> **Given data**:
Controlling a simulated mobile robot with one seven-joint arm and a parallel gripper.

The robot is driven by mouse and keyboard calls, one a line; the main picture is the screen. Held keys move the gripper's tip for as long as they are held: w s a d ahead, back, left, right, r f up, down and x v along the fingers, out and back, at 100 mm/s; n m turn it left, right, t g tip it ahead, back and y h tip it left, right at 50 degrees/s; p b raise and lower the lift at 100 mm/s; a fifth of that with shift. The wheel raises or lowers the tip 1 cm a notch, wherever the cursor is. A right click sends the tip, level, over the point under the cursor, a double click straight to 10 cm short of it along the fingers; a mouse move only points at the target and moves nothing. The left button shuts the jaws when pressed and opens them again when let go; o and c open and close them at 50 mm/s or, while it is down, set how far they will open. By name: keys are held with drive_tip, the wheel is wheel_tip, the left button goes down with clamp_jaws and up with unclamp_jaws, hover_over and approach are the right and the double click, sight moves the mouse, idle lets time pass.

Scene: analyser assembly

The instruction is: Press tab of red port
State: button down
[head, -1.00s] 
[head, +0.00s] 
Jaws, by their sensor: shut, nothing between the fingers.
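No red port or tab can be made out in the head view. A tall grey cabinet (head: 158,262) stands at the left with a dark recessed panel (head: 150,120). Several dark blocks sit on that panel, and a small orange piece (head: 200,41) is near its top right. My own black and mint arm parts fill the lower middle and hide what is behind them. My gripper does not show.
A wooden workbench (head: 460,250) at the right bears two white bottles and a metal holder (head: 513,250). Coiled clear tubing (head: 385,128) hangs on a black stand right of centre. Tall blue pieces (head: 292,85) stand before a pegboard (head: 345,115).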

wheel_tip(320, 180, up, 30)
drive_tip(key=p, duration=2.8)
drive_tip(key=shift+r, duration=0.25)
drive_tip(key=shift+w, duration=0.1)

...

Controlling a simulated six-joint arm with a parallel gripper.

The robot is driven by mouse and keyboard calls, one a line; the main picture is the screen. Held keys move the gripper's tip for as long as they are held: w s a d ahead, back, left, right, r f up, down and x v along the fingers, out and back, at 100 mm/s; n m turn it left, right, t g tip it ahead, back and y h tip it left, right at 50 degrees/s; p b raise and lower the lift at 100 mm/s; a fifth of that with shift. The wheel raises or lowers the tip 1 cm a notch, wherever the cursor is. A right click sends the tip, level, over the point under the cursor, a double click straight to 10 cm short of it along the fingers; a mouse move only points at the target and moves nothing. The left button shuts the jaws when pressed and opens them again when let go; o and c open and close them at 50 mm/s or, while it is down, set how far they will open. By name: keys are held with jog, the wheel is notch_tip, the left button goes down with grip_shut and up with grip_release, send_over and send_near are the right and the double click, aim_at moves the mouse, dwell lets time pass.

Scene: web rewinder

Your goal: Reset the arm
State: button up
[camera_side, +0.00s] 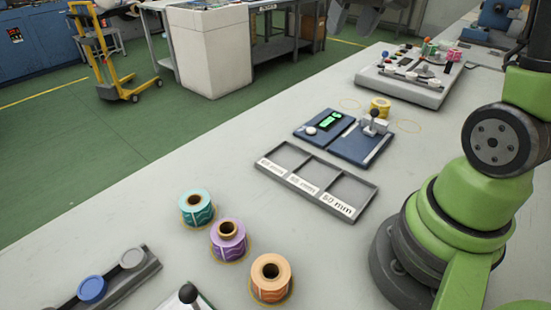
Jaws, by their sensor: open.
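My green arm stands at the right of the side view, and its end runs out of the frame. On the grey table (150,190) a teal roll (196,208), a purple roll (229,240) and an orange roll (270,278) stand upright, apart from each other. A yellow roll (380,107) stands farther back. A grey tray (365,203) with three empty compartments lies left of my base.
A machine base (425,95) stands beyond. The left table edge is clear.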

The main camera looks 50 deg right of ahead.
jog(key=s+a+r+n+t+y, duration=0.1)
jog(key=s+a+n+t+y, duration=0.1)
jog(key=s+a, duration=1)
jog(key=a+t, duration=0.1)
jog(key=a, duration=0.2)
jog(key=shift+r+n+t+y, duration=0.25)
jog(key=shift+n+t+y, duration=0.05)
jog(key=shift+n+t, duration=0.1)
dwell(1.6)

> **Directions**: Look through the entries above and list every line containing "simulated".

> **Solution below**:
Controlling a simulated mobile robot with one seven-joint arm and a parallel gripper.
Controlling a simulated six-joint arm with a parallel gripper.

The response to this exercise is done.